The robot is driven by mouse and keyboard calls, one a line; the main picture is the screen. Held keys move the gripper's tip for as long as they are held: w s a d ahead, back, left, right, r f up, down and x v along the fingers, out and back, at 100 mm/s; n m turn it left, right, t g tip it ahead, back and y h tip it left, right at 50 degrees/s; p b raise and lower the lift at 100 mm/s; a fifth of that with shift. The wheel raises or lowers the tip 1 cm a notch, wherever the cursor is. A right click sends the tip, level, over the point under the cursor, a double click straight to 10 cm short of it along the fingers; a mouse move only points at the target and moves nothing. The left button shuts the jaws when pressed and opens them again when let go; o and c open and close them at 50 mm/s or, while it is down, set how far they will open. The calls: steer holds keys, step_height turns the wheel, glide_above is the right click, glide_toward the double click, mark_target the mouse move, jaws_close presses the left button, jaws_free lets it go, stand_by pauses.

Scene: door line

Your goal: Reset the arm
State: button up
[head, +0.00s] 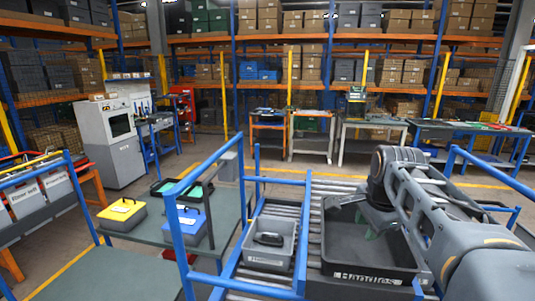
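My arm (425,205) comes in from the lower right, rises to a thick dark joint, and bends down over a large dark bin (368,281). The lettering on the bin's front seems to read "Handles". The end of my arm, with my gripper (373,228), points down into this bin. My own links and the shadow in the bin hide its fingertips. A small greenish patch shows beside it; I cannot tell what it is. I cannot see whether the gripper is open or shut, or holds anything.
A grey bin (254,252) with a black handle-like part stands on the rollers, left of the dark bin. Blue rails (174,232) frame the rollers. A yellow-lidded case (122,214) and a blue-lidded case (184,227) sit on a table at left. Workbenches and shelves stand behind.

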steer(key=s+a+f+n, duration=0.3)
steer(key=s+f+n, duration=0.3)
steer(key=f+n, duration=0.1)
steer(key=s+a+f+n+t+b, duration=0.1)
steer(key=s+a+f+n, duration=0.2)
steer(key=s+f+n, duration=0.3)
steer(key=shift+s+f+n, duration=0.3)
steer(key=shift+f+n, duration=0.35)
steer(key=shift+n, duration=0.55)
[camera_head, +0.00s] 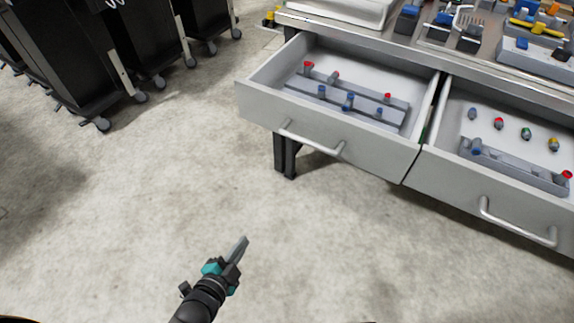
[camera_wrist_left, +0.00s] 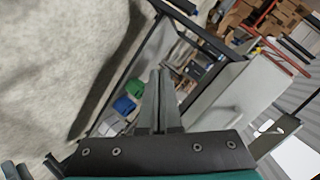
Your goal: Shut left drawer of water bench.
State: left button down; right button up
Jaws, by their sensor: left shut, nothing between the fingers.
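The left drawer (camera_head: 330,120) of the water bench (camera_head: 455,62) stands pulled out. It has a grey front with a bar handle (camera_head: 310,140), and a grey rack with red and blue pieces lies inside. My left gripper (camera_head: 243,244) is in front of this drawer, below and left of its handle in the picture, apart from it over the floor. Its fingers are together and hold nothing; they also show closed in the left wrist view (camera_wrist_left: 158,75). My right gripper is not in view.
The right drawer (camera_head: 490,195) is also pulled out, with small coloured pieces and a rack inside. Trays and tools lie on the bench top. Black wheeled cabinets (camera_head: 65,60) stand at upper left. The floor (camera_head: 130,200) between is clear.

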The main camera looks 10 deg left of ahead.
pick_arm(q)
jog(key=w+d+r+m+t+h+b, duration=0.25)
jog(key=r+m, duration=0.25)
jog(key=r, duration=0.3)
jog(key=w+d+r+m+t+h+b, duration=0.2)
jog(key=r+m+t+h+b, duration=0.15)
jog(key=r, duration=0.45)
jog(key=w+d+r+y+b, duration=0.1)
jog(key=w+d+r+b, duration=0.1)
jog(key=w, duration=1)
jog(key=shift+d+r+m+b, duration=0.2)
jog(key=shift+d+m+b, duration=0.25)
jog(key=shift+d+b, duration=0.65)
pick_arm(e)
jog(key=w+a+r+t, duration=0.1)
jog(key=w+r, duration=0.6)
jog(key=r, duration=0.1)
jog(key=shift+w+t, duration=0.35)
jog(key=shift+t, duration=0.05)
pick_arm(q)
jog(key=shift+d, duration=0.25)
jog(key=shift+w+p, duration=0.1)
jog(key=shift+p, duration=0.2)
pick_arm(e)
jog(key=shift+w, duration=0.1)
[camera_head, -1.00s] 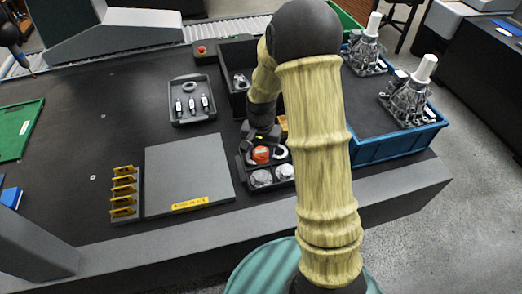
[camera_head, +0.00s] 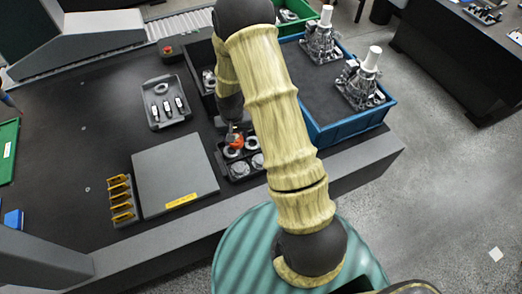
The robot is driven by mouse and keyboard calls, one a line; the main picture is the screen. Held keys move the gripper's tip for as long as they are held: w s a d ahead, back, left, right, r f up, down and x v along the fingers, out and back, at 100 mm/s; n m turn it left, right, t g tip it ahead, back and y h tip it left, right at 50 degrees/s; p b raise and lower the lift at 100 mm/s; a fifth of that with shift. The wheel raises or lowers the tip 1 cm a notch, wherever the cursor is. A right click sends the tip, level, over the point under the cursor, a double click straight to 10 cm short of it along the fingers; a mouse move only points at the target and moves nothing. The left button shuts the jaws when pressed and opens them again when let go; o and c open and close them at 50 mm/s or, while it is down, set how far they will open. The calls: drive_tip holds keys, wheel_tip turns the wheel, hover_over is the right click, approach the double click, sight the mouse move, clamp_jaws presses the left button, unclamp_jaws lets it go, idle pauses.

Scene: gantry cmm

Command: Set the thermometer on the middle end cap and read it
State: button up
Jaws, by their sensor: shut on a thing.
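My gripper (camera_head: 232,127) is small and partly hidden by my own forearm. It is shut on a small orange thing (camera_head: 236,141), which seems to be the thermometer; its face and any reading are too small to make out. The orange thing is over the back edge of a black tray (camera_head: 222,168) with several round compartments. Two pale rings, the left one (camera_head: 232,153) just below the orange thing, and silver round parts (camera_head: 239,170) sit in this tray. I cannot tell which part is the middle end cap.
A grey plate (camera_head: 175,170) with a yellow label lies left of the tray, beside a yellow-slotted rack (camera_head: 121,198). A grey tray (camera_head: 152,118) holds a ring and three small metal parts. A blue crate (camera_head: 350,124) with two metal assemblies stands right. Dark table at left is mostly clear.

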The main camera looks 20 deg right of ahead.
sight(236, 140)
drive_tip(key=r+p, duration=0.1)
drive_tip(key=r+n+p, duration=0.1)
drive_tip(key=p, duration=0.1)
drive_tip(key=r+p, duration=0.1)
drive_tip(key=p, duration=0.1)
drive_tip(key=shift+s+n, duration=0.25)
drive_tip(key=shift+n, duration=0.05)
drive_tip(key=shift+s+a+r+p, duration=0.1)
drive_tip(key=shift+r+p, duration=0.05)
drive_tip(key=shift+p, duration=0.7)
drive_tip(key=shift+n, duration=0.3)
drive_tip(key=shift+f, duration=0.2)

◆ **Task requirements**:
Your task is to return the entries above exactly, with no pictures.

◆ **Task solution**:
The robot is driven by mouse and keyboard calls, one a line; the main picture is the screen. Held keys move the gripper's tip for as long as they are held: w s a d ahead, back, left, right, r f up, down and x v along the fingers, out and back, at 100 mm/s; n m turn it left, right, t g tip it ahead, back and y h tip it left, right at 50 degrees/s; p b raise and lower the lift at 100 mm/s; a fifth of that with shift. The wheel raises or lowers the tip 1 cm a notch, wherever the cursor is. A right click sends the tip, level, over the point under the cursor, a double click straight to 10 cm short of it along the fingers; a mouse move only points at the target and moves nothing. The left button shuts the jaws when pressed and opens them again when let go; o and c open and close them at 50 mm/s or, while it is down, set how far they will open. The calls: steer holds keys, step_height turns the wheel, glide_above is the right click, glide_toward the double click, mark_target the mouse move, jaws_close presses the left button, jaws_free lets it go, stand_by pauses.

Scene: door line

Your goal: Reset the arm
State: button up
[head, +0.00s] 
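My arm (425,205) comes in from the lower right, rises to a thick dark joint, and bends down over a large dark bin (368,281). The lettering on the bin's front seems to read "Handles". The end of my arm, with my gripper (373,228), points down into this bin. My own links and the shadow in the bin hide its fingertips. A small greenish patch shows beside it; I cannot tell what it is. I cannot see whether the gripper is open or shut, or holds anything.
A grey bin (254,252) with a black handle-like part stands on the rollers, left of the dark bin. Blue rails (174,232) frame the rollers. A yellow-lidded case (122,214) and a blue-lidded case (184,227) sit on a table at left. Workbenches and shelves stand behind.

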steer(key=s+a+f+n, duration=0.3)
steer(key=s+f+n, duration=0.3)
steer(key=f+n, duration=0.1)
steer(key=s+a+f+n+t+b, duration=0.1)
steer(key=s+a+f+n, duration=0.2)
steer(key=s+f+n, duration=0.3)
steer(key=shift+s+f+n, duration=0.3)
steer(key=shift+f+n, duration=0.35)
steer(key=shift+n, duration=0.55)
[camera_head, +0.00s] 
[camera_wrist_left, +0.00s] 
Your goal: Shut left drawer of water bench.
State: left button down; right button up
Jaws, by their sensor: left shut, nothing between the fingers.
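The left drawer (camera_head: 330,120) of the water bench (camera_head: 455,62) stands pulled out. It has a grey front with a bar handle (camera_head: 310,140), and a grey rack with red and blue pieces lies inside. My left gripper (camera_head: 243,244) is in front of this drawer, below and left of its handle in the picture, apart from it over the floor. Its fingers are together and hold nothing; they also show closed in the left wrist view (camera_wrist_left: 158,75). My right gripper is not in view.
The right drawer (camera_head: 490,195) is also pulled out, with small coloured pieces and a rack inside. Trays and tools lie on the bench top. Black wheeled cabinets (camera_head: 65,60) stand at upper left. The floor (camera_head: 130,200) between is clear.

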The main camera looks 10 deg left of ahead.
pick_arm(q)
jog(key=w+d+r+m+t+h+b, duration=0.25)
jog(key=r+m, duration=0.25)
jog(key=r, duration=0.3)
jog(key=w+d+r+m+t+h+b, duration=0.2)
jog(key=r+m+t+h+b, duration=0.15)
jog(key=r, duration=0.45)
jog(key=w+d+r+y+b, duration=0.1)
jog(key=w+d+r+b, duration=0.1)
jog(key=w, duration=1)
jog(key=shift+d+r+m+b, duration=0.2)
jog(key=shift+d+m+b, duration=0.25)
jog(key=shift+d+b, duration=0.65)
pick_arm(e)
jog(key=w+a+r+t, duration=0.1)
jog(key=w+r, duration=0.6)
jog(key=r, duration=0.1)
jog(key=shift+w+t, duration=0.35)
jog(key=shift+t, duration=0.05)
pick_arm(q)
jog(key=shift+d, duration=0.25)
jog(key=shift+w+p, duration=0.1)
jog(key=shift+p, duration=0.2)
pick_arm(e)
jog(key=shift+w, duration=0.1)
[camera_head, -1.00s] 
[camera_head, +0.00s] 
The robot is driven by mouse and keyboard calls, one a line; the main picture is the screen. Held keys move the gripper's tip for as long as they are held: w s a d ahead, back, left, right, r f up, down and x v along the fingers, out and back, at 100 mm/s; n m turn it left, right, t g tip it ahead, back and y h tip it left, right at 50 degrees/s; p b raise and lower the lift at 100 mm/s; a fifth of that with shift. The wheel raises or lowers the tip 1 cm a notch, wherever the cursor is. A right click sends the tip, level, over the point under the cursor, a double click straight to 10 cm short of it along the fingers; a mouse move only points at the target and moves nothing. The left button shuts the jaws when pressed and opens them again when let go; o and c open and close them at 50 mm/s or, while it is down, set how far they will open. The calls: drive_tip holds keys, wheel_tip turns the wheel, hover_over is the right click, approach the double click, sight the mouse move, clamp_jaws presses the left button, unclamp_jaws lets it go, idle pauses.

Scene: gantry cmm

Command: Set the thermometer on the middle end cap and read it
State: button up
Jaws, by their sensor: shut on a thing.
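My gripper (camera_head: 232,127) is small and partly hidden by my own forearm. It is shut on a small orange thing (camera_head: 236,141), which seems to be the thermometer; its face and any reading are too small to make out. The orange thing is over the back edge of a black tray (camera_head: 222,168) with several round compartments. Two pale rings, the left one (camera_head: 232,153) just below the orange thing, and silver round parts (camera_head: 239,170) sit in this tray. I cannot tell which part is the middle end cap.
A grey plate (camera_head: 175,170) with a yellow label lies left of the tray, beside a yellow-slotted rack (camera_head: 121,198). A grey tray (camera_head: 152,118) holds a ring and three small metal parts. A blue crate (camera_head: 350,124) with two metal assemblies stands right. Dark table at left is mostly clear.

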The main camera looks 20 deg right of ahead.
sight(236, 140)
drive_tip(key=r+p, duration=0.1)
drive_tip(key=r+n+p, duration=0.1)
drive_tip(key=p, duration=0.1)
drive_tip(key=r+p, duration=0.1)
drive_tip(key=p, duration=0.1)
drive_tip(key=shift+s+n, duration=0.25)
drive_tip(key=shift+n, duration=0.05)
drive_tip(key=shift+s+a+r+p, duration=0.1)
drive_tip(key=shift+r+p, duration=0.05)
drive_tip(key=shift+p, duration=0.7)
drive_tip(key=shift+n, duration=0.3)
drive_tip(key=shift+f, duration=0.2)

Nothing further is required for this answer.